Building a competitor intelligence dashboard is easy. Building one that your team opens every week is harder. Most attempts fail not because of a lack of data, but because the data isn't structured around the questions people actually ask in meetings.
Start with the questions, not the data
Before deciding what to include, interview three to five people in your team who would use the dashboard. Ask them: what's the last time a competitor surprised you, and what would you have wanted to know in advance? Their answers will reveal the gaps your dashboard needs to fill — not a generic overview of competitor activity.
The core sections every dashboard needs
A useful competitor intelligence dashboard has three layers:
- Recent activity feed: a chronological list of detected changes and campaigns, updated regularly, filterable by competitor and channel
- Campaign tracker: active and recently completed campaigns with categorisation (promotion, launch, brand, seasonal)
- Strategic overview: a slower-moving section that tracks positioning, messaging evolution, and pricing trends over time
Avoid information overload
The most common mistake is including everything. A dashboard that shows every minor website change, every social post, and every email creates noise that buries signal. Filter aggressively: surface only what changed materially, and flag only what warrants a strategic response.

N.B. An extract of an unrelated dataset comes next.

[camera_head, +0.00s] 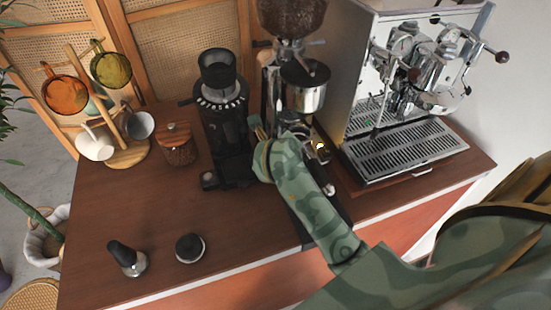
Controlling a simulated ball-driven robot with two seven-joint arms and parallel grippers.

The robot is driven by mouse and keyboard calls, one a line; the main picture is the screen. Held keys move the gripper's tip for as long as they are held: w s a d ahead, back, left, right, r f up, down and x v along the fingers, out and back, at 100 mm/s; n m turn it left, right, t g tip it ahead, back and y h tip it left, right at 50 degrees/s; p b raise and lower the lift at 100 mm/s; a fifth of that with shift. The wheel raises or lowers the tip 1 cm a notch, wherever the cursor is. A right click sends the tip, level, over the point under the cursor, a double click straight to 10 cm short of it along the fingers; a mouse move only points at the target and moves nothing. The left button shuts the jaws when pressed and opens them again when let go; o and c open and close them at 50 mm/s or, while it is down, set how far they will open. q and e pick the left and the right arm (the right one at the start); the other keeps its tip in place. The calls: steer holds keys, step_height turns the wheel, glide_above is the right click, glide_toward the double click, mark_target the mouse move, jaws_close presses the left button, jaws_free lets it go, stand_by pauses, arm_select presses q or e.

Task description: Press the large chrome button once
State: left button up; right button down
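A tall grinder (303,86) with a bean hopper and a chrome cup-shaped part stands at the middle back of the cart. My right arm reaches in from the lower right, and its camouflage-patterned forearm covers the grinder's lower part. The hand end of my right gripper (256,130) is by the grinder's left side; its fingers are mostly hidden, and I cannot tell whether they are open or touching anything. A small shiny part (321,149) shows just right of the forearm. I cannot clearly identify the large chrome button. My left gripper is not in view.
A black grinder (222,125) stands close left of my gripper. An espresso machine (410,90) fills the right. The front-left wood is mostly clear.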

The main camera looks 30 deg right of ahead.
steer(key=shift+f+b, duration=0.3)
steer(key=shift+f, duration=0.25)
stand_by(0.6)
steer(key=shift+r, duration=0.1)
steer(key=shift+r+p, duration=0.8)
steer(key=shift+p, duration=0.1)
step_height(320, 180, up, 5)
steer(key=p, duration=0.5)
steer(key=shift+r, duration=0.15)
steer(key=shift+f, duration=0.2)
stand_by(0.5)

Make it part of an existing workflow
The teams that use their competitive intelligence dashboards most consistently are those who integrate it into an existing meeting or process. A weekly marketing stand-up that starts with a two-minute competitor briefing builds the habit. A monthly strategy meeting that uses the dashboard for the competitive analysis section makes it indispensable.
Review and iterate
A dashboard that works well in month one may need adjustments by month three as competitive dynamics shift. Build in a monthly review to assess what sections are actually being used and which are being skipped. Remove what isn't being used — a shorter, more focused dashboard is almost always more effective than a comprehensive one.